Monday, April 16, 2012

Genealogy Conference, 101!

Over the past several years I have attended a number of genealogy conferences. I remember my first conference being a bit of an overwhelming experience and it was not even a particularly big event. In a few weeks I will be attending the NGS Conference in Cincinnati. Since I have to be there early for a volunteer training session, I will begin posting a couple of days early in order to keep you informed about what to expect when you arrive.

Conferences are a place to learn, network, shop, and have fun. Everyone is focused on the same thing -- finding ancestors and living, breathing cousins. I have never met anyone who wasn't friendly, helpful, and more than willing to talk about their research. So, if this is your first conference, relax -- it is going to be a great experience.

Sometimes a lecture will be offered on the first day for beginners who are attending their first conference. I highly recommend attending, even if you think you are totally prepared for the event. There might be a last minute change in the program or something unique to this particular conference. These sessions are not limited to beginners and can benefit everyone.

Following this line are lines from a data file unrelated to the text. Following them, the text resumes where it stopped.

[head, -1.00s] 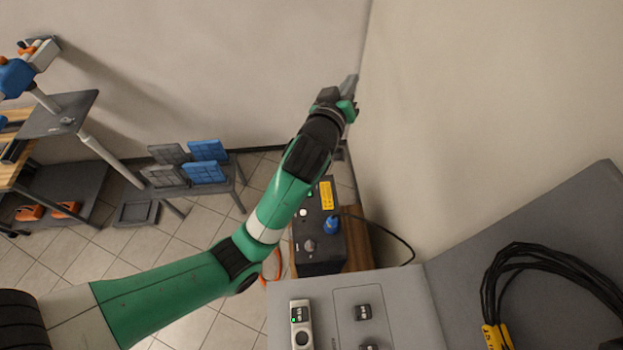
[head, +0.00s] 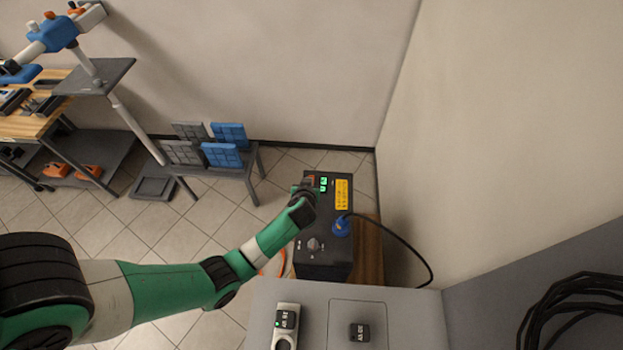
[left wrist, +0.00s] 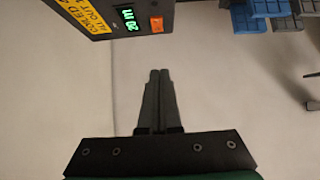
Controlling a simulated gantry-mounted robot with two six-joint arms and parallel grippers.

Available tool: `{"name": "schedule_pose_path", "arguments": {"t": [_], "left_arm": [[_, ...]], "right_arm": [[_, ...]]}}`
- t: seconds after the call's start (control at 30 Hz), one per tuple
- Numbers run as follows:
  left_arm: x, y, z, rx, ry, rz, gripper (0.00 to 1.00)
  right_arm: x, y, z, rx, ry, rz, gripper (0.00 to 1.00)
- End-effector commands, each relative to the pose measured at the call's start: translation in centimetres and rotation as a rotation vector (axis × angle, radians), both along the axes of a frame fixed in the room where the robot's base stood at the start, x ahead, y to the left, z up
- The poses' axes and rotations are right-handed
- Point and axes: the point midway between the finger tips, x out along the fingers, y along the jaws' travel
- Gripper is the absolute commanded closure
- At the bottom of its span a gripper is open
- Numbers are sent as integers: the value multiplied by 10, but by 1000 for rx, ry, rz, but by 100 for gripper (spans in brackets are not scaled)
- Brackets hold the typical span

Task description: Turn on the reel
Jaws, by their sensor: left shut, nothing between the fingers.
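The reel unit is a black box (head: 322,262) with a yellow label (head: 342,194), a small green-lit display (head: 323,184), a dark knob (head: 313,244) and a blue plug (head: 340,227) in its top face. In the left wrist view, the label (left wrist: 82,15) sits beside the display (left wrist: 129,19), which seems to read 20 m, and an orange switch (left wrist: 156,24). My left gripper (head: 309,184) is at the far left edge of the box in the head view. In the left wrist view, its fingers (left wrist: 158,76) are shut and empty, pointing toward the switch side; contact cannot be told. My right gripper is out of view.
A grey panel (head: 400,315) with small displays stands in front. A black cable (head: 415,245) runs right from the plug. Coiled black cable (head: 570,300) hangs at lower right. A rack of blue and grey panels (head: 222,150) stands behind left. A wall rises on the right.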

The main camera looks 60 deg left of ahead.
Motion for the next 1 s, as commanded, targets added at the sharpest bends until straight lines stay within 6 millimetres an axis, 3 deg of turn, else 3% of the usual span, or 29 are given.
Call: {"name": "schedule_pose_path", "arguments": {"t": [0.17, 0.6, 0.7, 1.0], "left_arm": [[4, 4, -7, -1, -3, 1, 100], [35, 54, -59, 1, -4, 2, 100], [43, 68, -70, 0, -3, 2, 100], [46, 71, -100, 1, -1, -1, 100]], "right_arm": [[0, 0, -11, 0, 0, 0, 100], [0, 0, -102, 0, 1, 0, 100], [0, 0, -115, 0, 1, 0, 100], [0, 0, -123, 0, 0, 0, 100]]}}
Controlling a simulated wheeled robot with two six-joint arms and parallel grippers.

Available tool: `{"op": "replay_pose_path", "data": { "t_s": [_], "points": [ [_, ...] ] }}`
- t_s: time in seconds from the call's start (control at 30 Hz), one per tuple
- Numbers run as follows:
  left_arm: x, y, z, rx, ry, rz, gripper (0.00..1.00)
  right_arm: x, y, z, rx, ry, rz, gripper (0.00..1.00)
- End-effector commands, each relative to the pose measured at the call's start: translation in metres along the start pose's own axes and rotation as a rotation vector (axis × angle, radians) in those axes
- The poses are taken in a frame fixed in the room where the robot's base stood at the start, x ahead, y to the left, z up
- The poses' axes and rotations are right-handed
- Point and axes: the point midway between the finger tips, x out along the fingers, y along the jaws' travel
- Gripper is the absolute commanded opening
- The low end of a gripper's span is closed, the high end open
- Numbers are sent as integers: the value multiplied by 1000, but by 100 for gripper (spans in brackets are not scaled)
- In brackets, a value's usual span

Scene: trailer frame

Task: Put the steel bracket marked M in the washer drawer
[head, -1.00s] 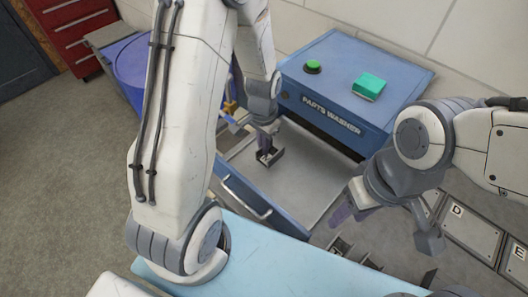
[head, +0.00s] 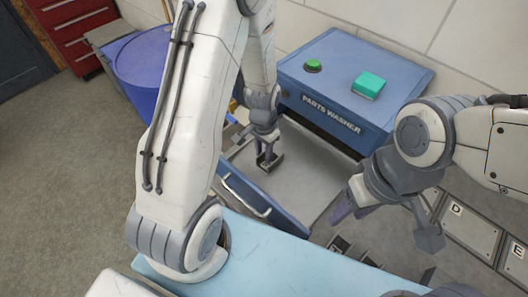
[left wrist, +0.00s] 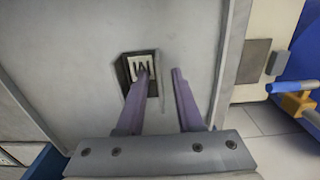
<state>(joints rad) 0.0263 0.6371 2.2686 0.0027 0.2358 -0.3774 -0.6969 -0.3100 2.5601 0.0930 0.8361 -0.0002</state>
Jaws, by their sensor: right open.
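The steel bracket marked M (left wrist: 140,75) is a small dark piece with a white label. In the left wrist view it lies against the grey floor of the washer drawer (left wrist: 60,60). In the head view the bracket (head: 270,162) shows inside the pulled-out drawer (head: 262,210), just below my left gripper (head: 265,148). My left gripper's purple fingers (left wrist: 160,72) are apart. The left finger overlaps the bracket's label, and the right finger is clear of it. Whether a finger touches it I cannot tell. My right gripper (head: 350,211) is open, near the drawer's right side.
The blue parts washer (head: 350,85) stands behind the drawer, with a green button (head: 313,66) and a teal block (head: 368,85) on top. Panels marked D and E (head: 470,225) lie at the right. A blue drum (head: 150,70) stands at the left.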

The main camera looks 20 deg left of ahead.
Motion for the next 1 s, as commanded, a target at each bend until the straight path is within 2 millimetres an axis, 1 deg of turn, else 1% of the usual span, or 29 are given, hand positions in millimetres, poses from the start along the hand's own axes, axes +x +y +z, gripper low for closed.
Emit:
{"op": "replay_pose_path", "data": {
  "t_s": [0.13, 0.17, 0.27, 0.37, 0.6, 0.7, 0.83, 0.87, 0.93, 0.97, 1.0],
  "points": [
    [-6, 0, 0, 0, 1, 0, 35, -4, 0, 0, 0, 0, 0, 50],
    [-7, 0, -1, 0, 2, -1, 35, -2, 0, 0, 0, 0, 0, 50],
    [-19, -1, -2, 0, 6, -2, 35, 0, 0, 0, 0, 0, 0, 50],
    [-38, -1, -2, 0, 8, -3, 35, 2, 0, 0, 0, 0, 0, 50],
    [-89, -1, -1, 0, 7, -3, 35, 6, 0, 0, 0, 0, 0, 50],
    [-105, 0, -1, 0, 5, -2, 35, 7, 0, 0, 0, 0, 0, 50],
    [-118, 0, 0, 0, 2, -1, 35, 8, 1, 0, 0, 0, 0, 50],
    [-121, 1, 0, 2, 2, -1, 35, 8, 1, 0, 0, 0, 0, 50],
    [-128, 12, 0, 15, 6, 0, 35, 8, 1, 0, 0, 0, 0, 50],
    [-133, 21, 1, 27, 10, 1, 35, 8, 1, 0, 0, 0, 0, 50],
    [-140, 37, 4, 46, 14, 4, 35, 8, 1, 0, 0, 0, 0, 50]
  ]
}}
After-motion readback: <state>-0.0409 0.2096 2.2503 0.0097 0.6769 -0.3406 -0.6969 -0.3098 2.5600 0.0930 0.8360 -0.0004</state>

The main focus of any conference is the selection of programs offered daily. Usually these run from 9am to 5pm with a break for scheduled luncheons. They are usually based on skill level -- beginner, intermediate, and advanced. Naturally if you are a beginner, you will want to concentrate on the basic skills lectures, but don't be afraid to venture into an intermediate session if it is something that interests you. 

Since several lectures can be scheduled at the same time, you will want to make a list of all the ones you are interested in and rate them by importance. After you receive your syllabus at the Registration Booth, you will want to check all the handouts offered. Some will be in great detail, while others will offer only a brief outline. If you find that two lectures are scheduled at the same time, choose to attend the one with the brief outline. You can "read" the other one in the syllabus. Also, check for any speakers who have cancelled so you rearrange your schedule. 

Make a list of questions you need answered. If these points are not covered in the lecture, ask questions. Remember not to go into detail about Aunt Minnie's husband's three times removed first cousin. If the speaker wants to know that information, she will ask. 

Lecture Etiquette.
There are a few simple rules you need to be aware of. First of all, you may not tape a speaker or take pictures (not even with your cell phone). JAMB, Inc. will record many of the sessions and the CD's will be available to buy. Also, make sure you turn off your cell phone. I always turn mine off when I enter the building and just check my phone for calls occasionally. Having a cell phone go off in a large room of people can be extremely embarrassing!

Some speakers are very popular and their sessions fill up early, so make sure you know exactly where each room is located and be there ten to fifteen minutes early. Sit up front if you have difficulty hearing and you are in the grand ballroom! After the lecture begins, do not leave unless it is an emergency. Do not bring your lunch with you. Please do not save seats for others. It is irritating to walk all the way to the back of a room because there seems to be a seat available, only to find that it is being saved! Always sit next to strangers; they could be your cousins!

(While we are on the subject of strangers. If you are waiting for a table in the hotel restaurant and you are alone, offer to share your table with other conference attendees. Aside from the fact that you won't be guilty of hogging a table all by your self, you will meet new friends with a common interest and exchange research tips.)

Wear comfortable shoes! I have found that all conferences attract different people. Some will wear their finest outfits; others will show up in jeans and a t-shirt. At one conference I was heading for the hotel when a woman in jeans, boots, western shirt and a cowboy hat started walking with me. We talked all the way back to the hotel. Of course, the next day I picked up the newspaper and found out she was a country music star in town for a concert! Normally that doesn't happen. I would say if you stick to nice casual clothing, you will fit right in with the crowd. For the special events in the evening, you will want something a little dressier. Also, some people who are being inducted into lineage societies will dress up as their favorite ancestor. 

Exhibit Hall. 
Always make time for the exhibit hall and make sure you packed that extra tote bag. Use this time to compare new products you are thinking of buying. Look for freebies and sign up for raffles. Sometimes that book you must have is being offered as a door prize or an organization is giving away excess books after cleaning out its library. Make up self-adhesive address labels with your name and contact information. These can be quickly stuck to raffle tickets, saving a lot of writing time. Also make up business cards with your name, contact information, and a list of the surnames you are researching. Most exhibit halls have a bulletin board where you can post your cards.  

Rest, pace yourself.
There is an awful lot of walking involved in attending a conference. If at all possible, I like to stay at the conference hotel. That way I always have a place to retreat and relax. Also, it gives me a place to store all my freebies, handouts, and samples during the day. Conferences are exciting, fun, and at times exhausting. And, usually you do not realize how tired you are until you stop moving!